In effetti, a ben guardare, non si capisce bene quale sia il punto di forza dei Deep Purple, ciò che li rende dopo quarant’anni di carriera ancora il top assoluto dell’hard rock. I testi delle canzoni sono generalmente insignificanti; loro si sono presi e mollati decine di volte, e non sono certo un modello. Dev’essere l’energia che c’è in questi pezzi, la forza trascinante; e il fatto che – a differenza dell’altra volta in cui li avevo visti, nel 1992, in cui suonavano con lo scazzo ed ero rimasto molto deluso – in questi anni sembrano proprio divertirsi, godere di essere ancora su un palco a suonare davanti alla gente, ed esserne grati.

Chiudono il concerto portando sul palco Edgar Winter e chitarrista, e suonando insieme a lui Smoke On The Water; et voilà, terzo pezzo di Guitar Hero in una sera sola. Vanno fuori, tornano dentro e fanno il bis, Hush, con tutta la platea che fa il coro. Ne vorremmo ancora, ma hanno suonato un’ora e mezza e considerando che viaggiano sui sessanta e sono in tour dalla primavera, non si può fare di più. Salutano e scappano stremati, Paice ha allagato il palco dal sudore, Glover è secchissimo, privo di linfa.

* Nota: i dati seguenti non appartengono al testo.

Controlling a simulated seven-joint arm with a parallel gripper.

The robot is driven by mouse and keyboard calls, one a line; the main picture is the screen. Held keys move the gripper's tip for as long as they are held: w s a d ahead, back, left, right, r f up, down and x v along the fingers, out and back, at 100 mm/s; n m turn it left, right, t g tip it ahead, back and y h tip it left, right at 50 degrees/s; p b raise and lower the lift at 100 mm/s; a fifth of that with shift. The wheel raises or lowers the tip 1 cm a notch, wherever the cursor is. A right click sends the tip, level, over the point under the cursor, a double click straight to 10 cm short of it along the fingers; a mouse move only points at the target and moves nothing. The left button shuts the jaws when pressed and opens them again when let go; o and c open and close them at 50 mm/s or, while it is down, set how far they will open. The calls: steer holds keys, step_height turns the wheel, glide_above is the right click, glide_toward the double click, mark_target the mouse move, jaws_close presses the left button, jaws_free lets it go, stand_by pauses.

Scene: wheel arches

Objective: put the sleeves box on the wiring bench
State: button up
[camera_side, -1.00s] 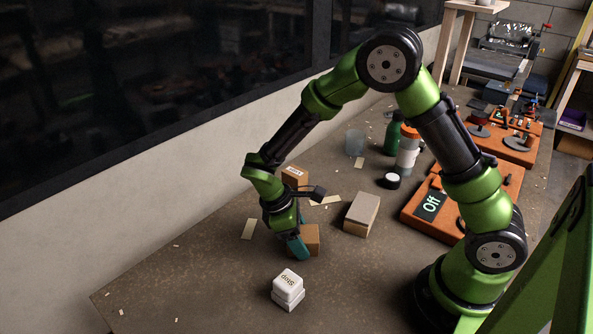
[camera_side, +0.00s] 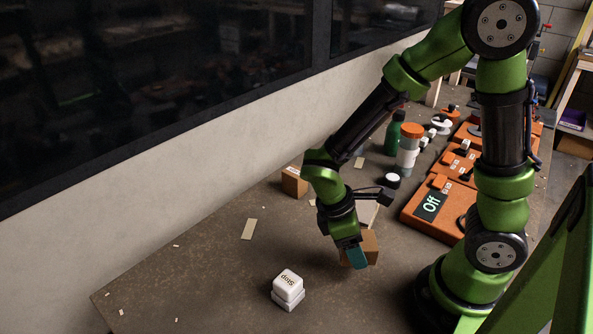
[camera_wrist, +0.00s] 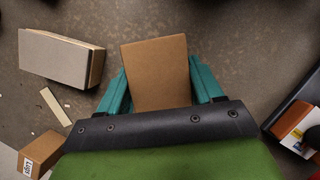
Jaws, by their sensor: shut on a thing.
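My gripper (camera_side: 357,256) is shut on a plain brown cardboard box (camera_side: 371,245), with a teal finger on either side. In the wrist view the box (camera_wrist: 158,75) sits between both fingers; no label shows on its visible face, so I cannot read whether it says sleeves. A second brown box (camera_side: 294,181) with a white label stands on the tabletop near the wall; in the wrist view its label (camera_wrist: 27,167) seems to read "Lugs". No surface is marked as the wiring bench, and I cannot tell which it is. The gap under the held box is unclear.
A grey-topped block (camera_side: 367,211) stands just behind my gripper. A white "Stop" block (camera_side: 288,288) is at the front. A green bottle (camera_side: 394,133) and an orange-capped container (camera_side: 409,148) stand behind. The left tabletop is mostly clear.

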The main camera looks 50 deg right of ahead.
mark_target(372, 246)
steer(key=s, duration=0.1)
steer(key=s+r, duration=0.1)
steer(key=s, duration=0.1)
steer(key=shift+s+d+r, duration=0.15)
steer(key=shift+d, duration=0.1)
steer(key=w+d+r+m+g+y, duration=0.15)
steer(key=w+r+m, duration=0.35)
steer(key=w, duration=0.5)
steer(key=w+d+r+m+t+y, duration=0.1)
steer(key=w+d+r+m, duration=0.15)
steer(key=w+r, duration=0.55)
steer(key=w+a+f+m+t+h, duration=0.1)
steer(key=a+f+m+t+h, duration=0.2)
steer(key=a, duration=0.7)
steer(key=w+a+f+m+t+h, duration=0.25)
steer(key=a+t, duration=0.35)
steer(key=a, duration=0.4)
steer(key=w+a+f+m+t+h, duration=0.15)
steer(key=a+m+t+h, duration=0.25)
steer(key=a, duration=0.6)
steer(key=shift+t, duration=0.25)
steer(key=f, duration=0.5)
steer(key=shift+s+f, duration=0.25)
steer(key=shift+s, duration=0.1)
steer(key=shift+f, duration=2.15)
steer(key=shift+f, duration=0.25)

Mentre mi sciroppo gli ottanta chilometri del ritorno in autostrada senza pena, accelerando al grido di “I’m an highway star”, penso che valeva assolutamente la pena di vedere questo concerto; tra il luogo esotico, la posizione perfetta, e la grande musica, una cosa così in Italia non la potrò vedere mai (purtroppo). Spero che esca il DVD, così almeno potrò conservare le immagini!